While offline: local edits flow into the Local tree as normal; the planner emits operations that persist in the durable queue (03); upload ops sit in Blocked/Ready waiting for connectivity. Nothing is lost; the user works unimpeded.
On reconnect: pull the cursor delta → update the Remote tree → re-plan from the three trees. Because the planner is pure and recomputes from state, there is no fragile “rebase the queued ops” step — the old plan is discarded and a fresh, correct plan is produced against the new remote reality. Divergences that arose during the offline window surface as conflicts (09) and resolve normally.

This is the deep payoff of ADR-0022: “offline for 3 weeks” and “offline for 3 seconds” use the exact same code path — update Remote tree, re-plan. There is no special offline-merge logic to get wrong.

stateDiagram-v2
    [*] --> Online
    Online --> Offline: network lost
    Offline --> Offline: local edits queue durably ([03])
    Offline --> CatchUp: network restored
    CatchUp --> Replan: pull delta (or 409 → full re-list, [07])
    Replan --> Online: re-plan from 3 trees → drain queue (conflicts surfaced)

2. The sync queue / scheduler

Operations from the planner are durable QUEUE_OP rows (03) executed by the scheduler:

Concern	Design
Durability	persisted in SQLite → survives restart/crash; offline-safe
Ordering	dependency DAG (05 §3): parents before children for creates, children-first for deletes, renames before content
Concurrency	bounded worker pools (separate upload/download); independent subtrees parallel
Priority	user-initiated > background; small/interactive files before huge; recently-used first
Fairness	round-robin across files so one huge transfer can’t starve others
Retry	exponential backoff + jitter on transient errors; attempts capped
Dead-letter	permanent errors (403, quota, too-large) → DLQ, surfaced, node stays `Error` (06)
Throttle	global + per-direction bandwidth caps; Wi-Fi-only / metered-aware; battery-aware pause
Server limits	honor per-tenant rate limits; back off on 429

flowchart TB
    classDef a fill:#c7d2fe,stroke:#3730a3,color:#111827;
    classDef d fill:#fde68a,stroke:#b45309,color:#111827;
    classDef o fill:#bbf7d0,stroke:#15803d,color:#111827;
    plan["Planner emits ops"]:::a --> q[("Durable queue (SQLite)")]:::a
    q --> dep{"deps satisfied?"}:::d
    dep -- no --> blocked["Blocked (wait on parent)"]:::d
    dep -- yes --> ready["Ready (priority-ordered)"]:::a
    ready --> pool["Bounded worker pools (up/down), fair-scheduled"]:::a
    pool --> res{"result?"}:::d
    res -- success --> adv["advance Synced tree"]:::o
    res -- transient --> rty["backoff + jitter → Ready"]:::d
    res -- permanent --> dlq["Dead-letter → surface to user"]:::d
    res -- superseded --> drop["drop (newer plan)"]:::o

3. Error taxonomy (drives retry vs surface)

Class	Examples	Action
Transient	network drop, 5xx, 429, timeout, disk-busy	retry w/ backoff + jitter
Conflict	409 stale base version	resolve (09), not a retry
Permanent	403 perm denied, 413 too large, 507/quota exceeded	dead-letter + surface; do not silently drop
Local	disk full, file locked, permission	pause affected op, surface; keep data safe

The discipline: transient → retry, permanent → surface, conflict → resolve, never silently discard a local change.

4. Crash recovery

The queue and trees are in the transactional DB → on restart the engine resumes pending ops; in-flight transfers resume from committed chunks (storage/05).
Re-planning on startup reconciles anything that changed while down (04).
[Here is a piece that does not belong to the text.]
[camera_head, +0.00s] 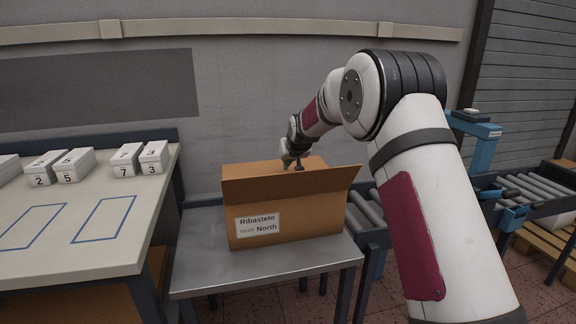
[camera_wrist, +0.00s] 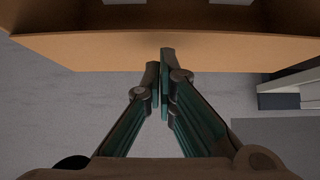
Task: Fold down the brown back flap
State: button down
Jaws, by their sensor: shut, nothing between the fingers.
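An open brown cardboard box (camera_head: 275,218) stands on a steel table, with a label reading "Ribastelo" and "North" on its front. Its front flap (camera_head: 285,183) stands up and hides the inside. The brown back flap (camera_head: 255,168) shows behind it; in the wrist view it is a wide brown band (camera_wrist: 80,50) across the top. My gripper (camera_head: 298,167) is at the back of the box, pointing down. In the wrist view my gripper (camera_wrist: 165,52) is shut and empty, its fingertips overlapping the flap band. I cannot tell whether they touch it.
The steel table (camera_head: 200,262) has bare room left of the box. A work table (camera_head: 80,245) with several numbered white boxes (camera_head: 75,163) stands at left. A roller conveyor (camera_head: 540,190) is at right. A grey wall (camera_head: 235,90) rises behind the box.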

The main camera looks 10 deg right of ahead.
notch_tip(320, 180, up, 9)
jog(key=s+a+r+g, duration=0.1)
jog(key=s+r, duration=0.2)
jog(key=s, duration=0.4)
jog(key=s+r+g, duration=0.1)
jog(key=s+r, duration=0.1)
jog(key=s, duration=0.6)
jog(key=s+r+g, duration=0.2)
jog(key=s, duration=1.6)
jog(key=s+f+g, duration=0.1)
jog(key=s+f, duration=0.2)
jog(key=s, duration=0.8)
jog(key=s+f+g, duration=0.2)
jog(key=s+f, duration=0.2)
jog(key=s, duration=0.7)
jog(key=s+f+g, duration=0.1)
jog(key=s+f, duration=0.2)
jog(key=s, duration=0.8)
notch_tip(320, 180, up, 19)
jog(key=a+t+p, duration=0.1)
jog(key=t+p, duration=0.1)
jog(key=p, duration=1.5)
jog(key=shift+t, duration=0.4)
5. Tradeoffs / Alternatives / Scaling

Tradeoffs. A persisted queue costs DB writes per op, but is what makes offline-first and crash recovery real rather than aspirational. Re-planning instead of rebasing the queue does redundant planning work on reconnect — cheap (metadata-only, dirty-set scoped) and far safer than hand-written rebase logic.

Alternatives considered.

In-memory queue: faster, but loses all pending work on crash/restart — unacceptable offline-first.
Rebase queued ops onto new remote state: error-prone; superseded by pure re-planning (ADR-0022).
Strict FIFO (no priority/fairness): simple but lets a 50 GB upload block an urgent small edit; rejected.

Scaling concerns.

Huge queues (millions of pending ops after a big import) → batch enqueue, paginate scheduling, cap in-flight; the queue is indexed by (state, priority, next_retry_at).
Starvation → fairness scheduling + priority aging.
Retry storms after an outage → jittered backoff + a global concurrency cap so reconnect doesn’t hammer the server (server-side jitter too, 07).
Metered/mobile → defer large/background transfers; honor user network policy.